Je n'ai pas vu de commentaire sur cette déclaration de Darcos à l'Assemblée :

"Par ailleurs, nous voulons rompre avec le système qui a prévalu jusqu'à ce jour, qui pousse un grand nombre d'étudiants à s'inscrire dans ces filières de formation, certains avec très peu de chances d'aboutir, au point que, chaque année, 100 000 d'entre eux s'engagent dans des formations professionnelles sans réussir le concours."
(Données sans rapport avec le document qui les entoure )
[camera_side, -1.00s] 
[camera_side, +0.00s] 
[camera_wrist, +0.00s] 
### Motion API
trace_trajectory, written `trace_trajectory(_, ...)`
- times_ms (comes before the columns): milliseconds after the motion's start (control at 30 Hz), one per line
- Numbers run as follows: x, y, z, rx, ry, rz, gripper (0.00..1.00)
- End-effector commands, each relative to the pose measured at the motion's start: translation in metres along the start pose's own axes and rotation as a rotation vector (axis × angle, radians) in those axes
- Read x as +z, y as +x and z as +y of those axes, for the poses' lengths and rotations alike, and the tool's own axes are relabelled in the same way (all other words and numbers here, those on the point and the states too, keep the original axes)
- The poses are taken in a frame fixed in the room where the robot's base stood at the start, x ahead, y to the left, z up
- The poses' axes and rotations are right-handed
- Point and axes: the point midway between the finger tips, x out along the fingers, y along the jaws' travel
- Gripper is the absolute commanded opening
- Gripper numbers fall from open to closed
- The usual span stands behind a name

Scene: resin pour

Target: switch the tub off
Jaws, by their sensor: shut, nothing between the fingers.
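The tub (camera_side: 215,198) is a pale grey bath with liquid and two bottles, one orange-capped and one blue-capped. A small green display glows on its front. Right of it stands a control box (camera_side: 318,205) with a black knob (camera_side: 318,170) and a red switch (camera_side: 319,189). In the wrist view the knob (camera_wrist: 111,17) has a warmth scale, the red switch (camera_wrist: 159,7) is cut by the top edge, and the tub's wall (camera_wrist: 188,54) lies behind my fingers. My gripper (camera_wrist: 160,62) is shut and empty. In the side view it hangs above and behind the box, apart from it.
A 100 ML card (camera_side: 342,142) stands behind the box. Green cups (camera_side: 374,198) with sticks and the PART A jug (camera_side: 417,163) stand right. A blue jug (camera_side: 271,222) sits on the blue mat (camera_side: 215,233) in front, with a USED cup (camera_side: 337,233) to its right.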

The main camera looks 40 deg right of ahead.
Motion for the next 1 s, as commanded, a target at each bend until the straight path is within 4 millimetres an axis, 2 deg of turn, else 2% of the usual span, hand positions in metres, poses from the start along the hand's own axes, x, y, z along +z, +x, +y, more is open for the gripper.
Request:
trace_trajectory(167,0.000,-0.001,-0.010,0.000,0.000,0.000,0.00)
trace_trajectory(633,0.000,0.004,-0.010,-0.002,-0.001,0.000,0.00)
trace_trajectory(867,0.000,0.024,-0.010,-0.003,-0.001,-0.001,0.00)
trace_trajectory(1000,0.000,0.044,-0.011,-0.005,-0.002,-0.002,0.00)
C'est très nouveau et très énigmatique.
Pour ne pas changer, il y a d'abord une inexactitude : les 100 000 en question ne s'engagent pas dans une formation professionnelle, ils s'inscrivent dans une année de préparation au concours. Qu'ils ne réussissent pas fait partie de la logique des concours. Dura lex sed lex. Le taux de réussite aux concours administratifs est, en règle générale, encore plus bas que celui des concours de l'Education nationale. Le gouvernement pense-t-il changer les règles du jeu pour l'ensemble des concours de la fonction  publique ?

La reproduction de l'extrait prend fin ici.